On this flight I was hauling 1,000 lbs of snow in a Grumman Goose G21A from John H Batten Airport (KRAC) in Racine, Wisconsin, to Warwood – Martins Ferry Seaplane Base (WV43), near Wheeling, West Virginia. That’s right, a half-ton of snow! The challenge was that with that much weight I could only carry 140 gallons of fuel or 41% in each tank.
SkyVector said it was 358 nm straight from Racine to Wheeling. I needed to make a delivery and I needed to make it there quickly so I chose to fly using GPS. I figured with 41% full of fuel I had a range of 375 nm. I was sweating the whole trip, but I made it with 4% fuel to spare.

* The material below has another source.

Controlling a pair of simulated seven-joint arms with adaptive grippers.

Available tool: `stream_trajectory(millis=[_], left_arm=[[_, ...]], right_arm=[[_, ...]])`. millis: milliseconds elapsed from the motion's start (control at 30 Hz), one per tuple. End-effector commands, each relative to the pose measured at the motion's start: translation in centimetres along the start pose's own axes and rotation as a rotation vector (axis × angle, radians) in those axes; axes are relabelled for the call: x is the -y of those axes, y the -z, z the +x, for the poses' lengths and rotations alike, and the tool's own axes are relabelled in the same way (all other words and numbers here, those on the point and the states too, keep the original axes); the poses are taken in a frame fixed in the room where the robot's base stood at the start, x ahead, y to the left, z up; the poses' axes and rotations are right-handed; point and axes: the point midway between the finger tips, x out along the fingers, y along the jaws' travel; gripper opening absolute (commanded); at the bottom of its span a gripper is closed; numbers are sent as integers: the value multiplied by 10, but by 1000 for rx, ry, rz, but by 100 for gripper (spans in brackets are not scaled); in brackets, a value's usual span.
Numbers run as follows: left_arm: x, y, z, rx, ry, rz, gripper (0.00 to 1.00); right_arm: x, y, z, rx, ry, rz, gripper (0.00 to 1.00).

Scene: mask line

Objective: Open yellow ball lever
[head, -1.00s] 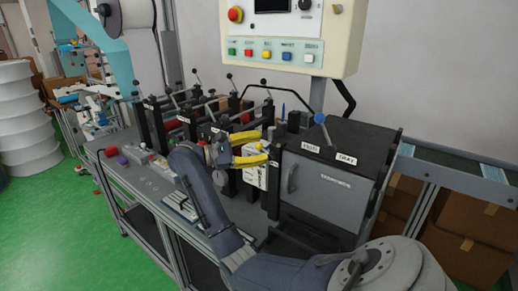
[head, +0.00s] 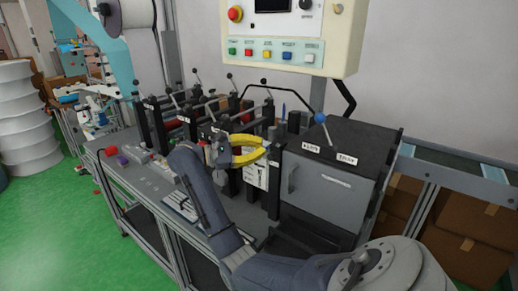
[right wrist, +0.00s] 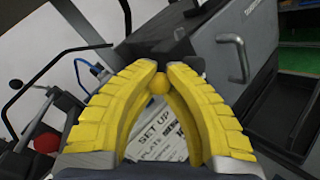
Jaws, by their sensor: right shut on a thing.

I flew at 5500 feet in VFR conditions. Flying GPS isn’t a challenge, but watching the fuel burn was nerve racking. I kept adjusting the prop and mixture to get the maximum amount of forward movement for the least amount of fuel burn.
This one is a really short adventure. Without navigation equipment the Piper Cub is like a powered glider. I couldn’t go very far and I needed VFR conditions so I could use dead reckoning to find the airport. I looked at SkyVector just to see that it was a straight shot across Lake Michigan on a heading of 270 from Tulip City Airport, KBIV, in Holland, Michigan, to John H Batten Airport, KRAC, in Racine, Wisconsin.
Unfortunately, real-world weather was not VFR and I took off from KBIV in a cold, light rain. That should have been a sign to put the airplane back in the hanger and try again another day, but I didn’t.
I put the Piper on a heading of 270, adjusted the trim, and set the power to max. Up it went to about 6500 feet where it leveled itself. From there on I hardly touched the controls. I just corrected the heading every so often.
When I got to the west side of the lake the weather was worse than the east side. There was a low ceiling – probably 2000 feet – and I was at 5000 feet and descending. I called the airport radio and announced my position and intention. That gave me my position relative to the field so I could guide the airplane toward the field. A few more position calls later and I had airport in sight.
I didn’t hear any other traffic on the radio so I announced “on final” and pointed the nose at runway 22. I think I landed at about 45 knots, and I tried to keep the plane on the runway. The runway had a thin layer of ice on it so I kept steering to a minimum and didn’t use breaks.
Now I can say I flew the Piper Cub and cross that one off the list. Note to self, don’t every fly this plane again, at least not in MVFR conditions.